Set task:
Gather each line of the records where "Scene" appears.
== Records for this task
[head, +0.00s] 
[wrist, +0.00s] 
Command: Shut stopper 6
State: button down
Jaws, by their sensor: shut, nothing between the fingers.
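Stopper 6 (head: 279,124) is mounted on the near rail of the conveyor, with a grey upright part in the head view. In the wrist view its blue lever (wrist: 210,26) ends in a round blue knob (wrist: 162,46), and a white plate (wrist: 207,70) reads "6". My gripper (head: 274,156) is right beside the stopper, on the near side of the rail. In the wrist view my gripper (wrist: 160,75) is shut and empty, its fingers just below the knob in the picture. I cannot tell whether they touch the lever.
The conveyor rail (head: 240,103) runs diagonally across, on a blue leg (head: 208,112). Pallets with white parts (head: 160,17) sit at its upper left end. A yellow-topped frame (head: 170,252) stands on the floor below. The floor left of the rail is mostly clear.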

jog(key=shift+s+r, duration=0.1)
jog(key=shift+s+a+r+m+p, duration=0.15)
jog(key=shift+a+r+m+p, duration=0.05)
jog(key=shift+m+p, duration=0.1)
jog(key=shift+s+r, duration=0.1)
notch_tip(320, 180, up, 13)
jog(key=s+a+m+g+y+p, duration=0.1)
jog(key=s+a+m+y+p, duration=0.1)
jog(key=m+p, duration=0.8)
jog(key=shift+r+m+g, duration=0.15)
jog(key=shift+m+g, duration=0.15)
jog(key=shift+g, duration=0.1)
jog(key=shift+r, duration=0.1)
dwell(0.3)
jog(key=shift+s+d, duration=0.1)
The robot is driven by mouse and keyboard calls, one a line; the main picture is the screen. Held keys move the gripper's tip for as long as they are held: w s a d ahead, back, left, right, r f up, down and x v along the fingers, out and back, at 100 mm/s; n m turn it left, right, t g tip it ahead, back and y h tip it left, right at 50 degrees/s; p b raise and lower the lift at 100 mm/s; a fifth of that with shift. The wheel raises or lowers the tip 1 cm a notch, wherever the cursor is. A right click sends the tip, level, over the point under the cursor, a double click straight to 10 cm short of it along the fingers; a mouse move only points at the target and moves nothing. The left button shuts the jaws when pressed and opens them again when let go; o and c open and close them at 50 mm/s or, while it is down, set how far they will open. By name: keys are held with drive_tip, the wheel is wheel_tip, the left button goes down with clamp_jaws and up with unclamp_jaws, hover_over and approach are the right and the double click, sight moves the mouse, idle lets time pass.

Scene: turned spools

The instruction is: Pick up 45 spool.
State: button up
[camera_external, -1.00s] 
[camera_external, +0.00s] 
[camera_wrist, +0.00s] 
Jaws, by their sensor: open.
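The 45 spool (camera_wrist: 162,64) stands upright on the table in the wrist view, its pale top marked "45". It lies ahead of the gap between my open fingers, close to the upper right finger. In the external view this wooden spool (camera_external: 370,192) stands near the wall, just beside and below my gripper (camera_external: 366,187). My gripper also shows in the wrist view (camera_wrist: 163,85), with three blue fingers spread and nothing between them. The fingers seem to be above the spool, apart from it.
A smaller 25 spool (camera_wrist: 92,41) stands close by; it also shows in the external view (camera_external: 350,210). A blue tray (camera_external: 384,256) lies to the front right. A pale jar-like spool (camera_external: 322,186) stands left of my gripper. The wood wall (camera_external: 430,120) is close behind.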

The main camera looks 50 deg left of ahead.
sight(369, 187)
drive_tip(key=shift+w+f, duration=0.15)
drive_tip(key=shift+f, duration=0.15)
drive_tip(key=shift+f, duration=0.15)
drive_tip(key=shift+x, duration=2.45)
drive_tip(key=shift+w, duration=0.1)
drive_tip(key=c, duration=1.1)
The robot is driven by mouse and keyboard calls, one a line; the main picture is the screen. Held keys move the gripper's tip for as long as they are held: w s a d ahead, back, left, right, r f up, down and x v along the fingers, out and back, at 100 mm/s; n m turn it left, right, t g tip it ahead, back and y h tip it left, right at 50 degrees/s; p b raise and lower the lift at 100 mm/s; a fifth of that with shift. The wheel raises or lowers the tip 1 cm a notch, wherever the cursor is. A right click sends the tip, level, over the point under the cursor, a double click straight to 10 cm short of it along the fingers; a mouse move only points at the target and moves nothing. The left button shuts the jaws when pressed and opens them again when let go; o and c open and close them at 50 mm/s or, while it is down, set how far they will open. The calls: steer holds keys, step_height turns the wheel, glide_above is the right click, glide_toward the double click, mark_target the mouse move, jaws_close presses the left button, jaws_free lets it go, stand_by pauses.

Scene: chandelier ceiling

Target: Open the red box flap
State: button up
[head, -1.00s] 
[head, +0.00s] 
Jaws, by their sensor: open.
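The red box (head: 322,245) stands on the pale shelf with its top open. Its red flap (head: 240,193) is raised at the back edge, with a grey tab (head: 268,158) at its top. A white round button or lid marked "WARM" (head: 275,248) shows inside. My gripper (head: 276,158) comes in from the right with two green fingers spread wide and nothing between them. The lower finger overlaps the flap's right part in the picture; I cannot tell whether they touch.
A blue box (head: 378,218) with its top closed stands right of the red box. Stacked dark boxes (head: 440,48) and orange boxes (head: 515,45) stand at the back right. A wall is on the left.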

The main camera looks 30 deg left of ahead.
====
Answer:
Scene: turned spools
Scene: chandelier ceiling

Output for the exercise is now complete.